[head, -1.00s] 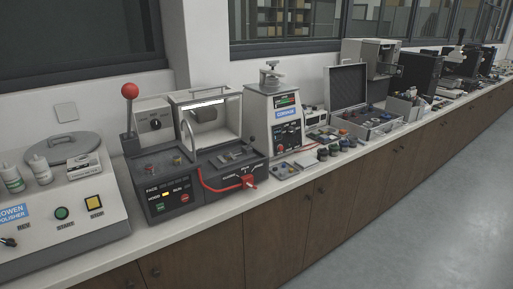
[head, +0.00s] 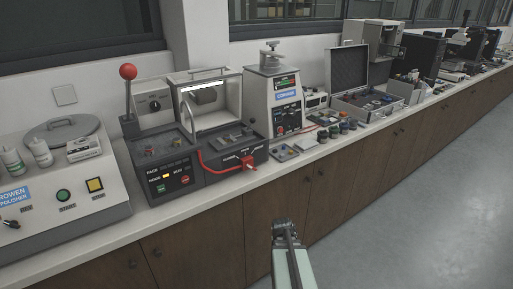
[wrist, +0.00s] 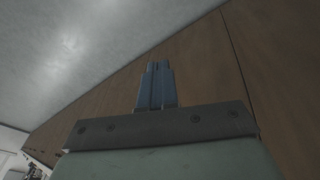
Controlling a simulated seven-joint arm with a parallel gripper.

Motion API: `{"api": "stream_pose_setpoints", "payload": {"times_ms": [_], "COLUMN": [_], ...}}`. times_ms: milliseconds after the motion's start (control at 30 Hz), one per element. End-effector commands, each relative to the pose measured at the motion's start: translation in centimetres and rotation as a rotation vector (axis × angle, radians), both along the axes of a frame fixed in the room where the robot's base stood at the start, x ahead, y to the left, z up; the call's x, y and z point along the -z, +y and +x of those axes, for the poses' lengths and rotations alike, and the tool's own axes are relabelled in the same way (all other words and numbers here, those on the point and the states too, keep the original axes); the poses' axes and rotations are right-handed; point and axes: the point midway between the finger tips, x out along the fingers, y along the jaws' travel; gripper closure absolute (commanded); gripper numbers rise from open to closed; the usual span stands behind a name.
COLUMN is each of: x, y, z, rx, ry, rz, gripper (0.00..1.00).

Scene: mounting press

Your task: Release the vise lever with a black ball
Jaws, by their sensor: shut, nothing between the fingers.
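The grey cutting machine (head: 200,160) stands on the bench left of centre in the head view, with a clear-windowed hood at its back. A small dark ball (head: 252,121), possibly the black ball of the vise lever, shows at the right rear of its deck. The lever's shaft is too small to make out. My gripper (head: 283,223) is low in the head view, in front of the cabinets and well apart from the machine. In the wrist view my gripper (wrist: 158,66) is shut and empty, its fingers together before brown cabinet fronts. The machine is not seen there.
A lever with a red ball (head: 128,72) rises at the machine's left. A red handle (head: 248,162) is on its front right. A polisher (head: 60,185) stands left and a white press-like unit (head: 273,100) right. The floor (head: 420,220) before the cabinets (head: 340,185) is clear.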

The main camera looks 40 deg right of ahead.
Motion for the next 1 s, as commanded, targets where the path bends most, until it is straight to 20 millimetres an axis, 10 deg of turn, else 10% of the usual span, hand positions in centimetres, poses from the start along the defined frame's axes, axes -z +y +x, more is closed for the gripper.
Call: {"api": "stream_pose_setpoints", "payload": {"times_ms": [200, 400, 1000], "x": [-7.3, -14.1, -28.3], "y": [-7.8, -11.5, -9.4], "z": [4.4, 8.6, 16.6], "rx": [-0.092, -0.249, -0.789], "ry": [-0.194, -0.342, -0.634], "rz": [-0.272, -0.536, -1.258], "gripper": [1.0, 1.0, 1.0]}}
------------------------------------------------------------------------
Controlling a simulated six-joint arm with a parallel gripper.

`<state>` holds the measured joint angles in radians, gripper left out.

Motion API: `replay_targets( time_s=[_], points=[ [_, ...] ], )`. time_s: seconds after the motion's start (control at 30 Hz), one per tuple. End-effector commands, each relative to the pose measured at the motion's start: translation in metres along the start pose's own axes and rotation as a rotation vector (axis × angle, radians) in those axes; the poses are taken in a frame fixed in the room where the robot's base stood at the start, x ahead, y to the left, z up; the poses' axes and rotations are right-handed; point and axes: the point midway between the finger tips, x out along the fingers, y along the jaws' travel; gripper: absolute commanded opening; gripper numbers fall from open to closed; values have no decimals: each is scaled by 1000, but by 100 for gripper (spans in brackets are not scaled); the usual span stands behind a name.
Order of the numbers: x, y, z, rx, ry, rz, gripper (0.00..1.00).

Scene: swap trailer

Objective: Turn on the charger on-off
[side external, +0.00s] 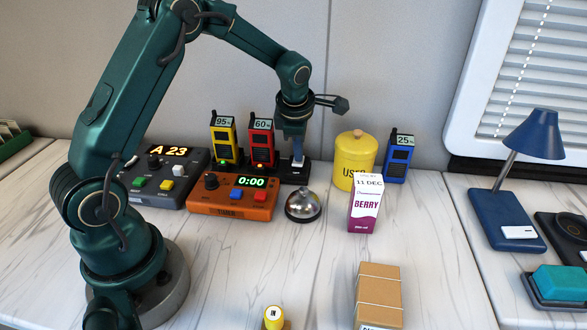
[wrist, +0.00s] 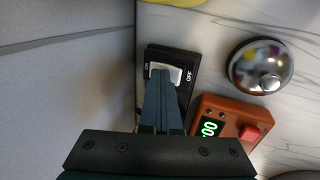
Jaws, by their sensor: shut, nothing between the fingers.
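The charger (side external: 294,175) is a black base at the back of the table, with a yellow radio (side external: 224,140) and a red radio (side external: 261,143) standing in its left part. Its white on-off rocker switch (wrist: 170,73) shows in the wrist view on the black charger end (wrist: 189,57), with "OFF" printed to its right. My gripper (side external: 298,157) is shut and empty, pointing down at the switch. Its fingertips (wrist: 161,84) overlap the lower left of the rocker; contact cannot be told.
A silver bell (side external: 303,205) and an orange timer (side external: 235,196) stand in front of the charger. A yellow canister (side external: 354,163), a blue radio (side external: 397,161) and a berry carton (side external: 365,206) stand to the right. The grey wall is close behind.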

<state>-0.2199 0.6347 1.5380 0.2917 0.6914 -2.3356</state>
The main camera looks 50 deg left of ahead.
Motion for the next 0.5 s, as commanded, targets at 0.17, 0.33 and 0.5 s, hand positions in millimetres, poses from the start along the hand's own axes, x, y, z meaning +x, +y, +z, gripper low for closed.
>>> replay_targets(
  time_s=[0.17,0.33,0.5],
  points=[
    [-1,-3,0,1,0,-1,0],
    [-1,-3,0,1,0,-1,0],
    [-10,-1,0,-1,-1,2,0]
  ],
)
------------------------------------------------------------------------
◆ DIRECTION
In the listing above, find the line containing "[head, -1.00s]" and the line containing "Your task: Release", then write out both of them and every line between, exactly, with no pictures.

◆ RESPONSE
[head, -1.00s] 
[head, +0.00s] 
[wrist, +0.00s] 
Controlling a simulated seven-joint arm with a parallel gripper.

Motion API: `{"api": "stream_pose_setpoints", "payload": {"times_ms": [_], "COLUMN": [_], ...}}`. times_ms: milliseconds after the motion's start (control at 30 Hz), one per element. End-effector commands, each relative to the pose measured at the motion's start: translation in centimetres and rotation as a rotation vector (axis × angle, radians), both along the axes of a frame fixed in the room where the robot's base stood at the start, x ahead, y to the left, z up; the call's x, y and z point along the -z, +y and +x of those axes, for the poses' lengths and rotations alike, and the tool's own axes are relabelled in the same way (all other words and numbers here, those on the point and the states too, keep the original axes); the poses' axes and rotations are right-handed; point and axes: the point midway between the finger tips, x out along the fingers, y along the jaws' travel; gripper closure absolute (commanded); gripper numbers rise from open to closed; the usual span stands behind a name.
COLUMN is each of: x, y, z, rx, ry, rz, gripper (0.00..1.00).

Scene: mounting press

Your task: Release the vise lever with a black ball

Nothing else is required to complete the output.